According to the report and housing advocates, abuse of the one-fortieth rule has led to a rise in the deregulation of apartments. If a tenant vacates an apartment and the landlord makes enough improvements to increase the rent to more than $2,000, the apartment becomes deregulated and the owner is free to charge market-rate rents.
The one-fortieth increase, combined with the amount a landlord is allowed to automatically raise the rent on a vacated apartment, enables landlords to reach the $2,000 threshold fairly easily. The city's 2008 Housing and Vacancy Survey found that the number of rent-controlled units decreased by 3,000 from 2005 to 2008, and rent-stabilized units dropped by 17,000 in the same time period.
In one case in the report, Barbara Kopcho, 30, said she was skeptical that the landlord of her one-bedroom apartment in Elmhurst, Queens, had spent $42,100 on improvements, so she filed an overcharge complaint in August. "My rent was increased an additional $1,000 above what it legally should have been," she said.

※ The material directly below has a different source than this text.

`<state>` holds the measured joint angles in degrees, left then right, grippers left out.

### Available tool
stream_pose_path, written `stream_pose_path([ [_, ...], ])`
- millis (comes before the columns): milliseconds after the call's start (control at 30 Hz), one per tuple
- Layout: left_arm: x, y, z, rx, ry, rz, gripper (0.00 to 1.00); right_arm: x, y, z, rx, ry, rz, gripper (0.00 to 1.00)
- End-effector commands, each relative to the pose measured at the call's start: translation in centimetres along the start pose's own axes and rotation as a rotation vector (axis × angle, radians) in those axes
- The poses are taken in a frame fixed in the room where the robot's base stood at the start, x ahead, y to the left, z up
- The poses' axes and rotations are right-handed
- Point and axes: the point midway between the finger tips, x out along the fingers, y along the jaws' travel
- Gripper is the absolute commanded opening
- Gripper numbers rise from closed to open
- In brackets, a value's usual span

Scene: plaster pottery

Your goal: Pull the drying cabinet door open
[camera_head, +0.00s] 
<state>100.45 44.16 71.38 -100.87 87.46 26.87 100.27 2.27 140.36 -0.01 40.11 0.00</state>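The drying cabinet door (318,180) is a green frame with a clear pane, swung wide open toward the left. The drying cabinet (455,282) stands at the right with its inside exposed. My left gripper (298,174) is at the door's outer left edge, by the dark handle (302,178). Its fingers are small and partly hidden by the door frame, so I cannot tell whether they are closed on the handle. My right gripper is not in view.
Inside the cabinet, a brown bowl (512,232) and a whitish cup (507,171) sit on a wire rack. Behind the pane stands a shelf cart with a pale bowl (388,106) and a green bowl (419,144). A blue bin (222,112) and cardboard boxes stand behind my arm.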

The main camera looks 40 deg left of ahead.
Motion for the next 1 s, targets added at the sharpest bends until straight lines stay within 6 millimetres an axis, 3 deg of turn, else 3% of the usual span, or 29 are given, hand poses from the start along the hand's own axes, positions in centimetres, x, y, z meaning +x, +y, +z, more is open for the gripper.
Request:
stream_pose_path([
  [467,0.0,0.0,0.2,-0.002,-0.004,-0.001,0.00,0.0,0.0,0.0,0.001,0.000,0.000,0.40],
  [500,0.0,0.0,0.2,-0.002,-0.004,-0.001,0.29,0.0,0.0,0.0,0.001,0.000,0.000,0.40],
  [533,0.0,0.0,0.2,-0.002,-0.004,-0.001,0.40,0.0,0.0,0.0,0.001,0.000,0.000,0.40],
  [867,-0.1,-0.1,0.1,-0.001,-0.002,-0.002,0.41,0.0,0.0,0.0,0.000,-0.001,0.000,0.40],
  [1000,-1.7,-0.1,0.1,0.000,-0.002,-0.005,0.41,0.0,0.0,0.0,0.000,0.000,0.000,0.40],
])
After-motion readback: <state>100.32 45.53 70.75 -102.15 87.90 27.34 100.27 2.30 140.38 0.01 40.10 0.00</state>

Ms. Kopcho's landlord, Vantage Properties, said it had made substantial renovations that justified the increase, and submitted an invoice for $42,100 from a construction company to the state agency. The invoice included $12,000 for a bathroom renovation, $4,200 for kitchen cabinets and $4,000 for the installation of new electrical wiring, among other work. Vantage said it paid the full amount on the invoice. Ms. Kopcho disputed its accuracy, saying it included some work that was not done.
"In the absence of provisions within the code such as the one-fortieth rule, no landlord would have either the incentive or the economic ability to make crucially needed investments in New York's deteriorating housing stock," said Neil Rubler, chief executive of Vantage.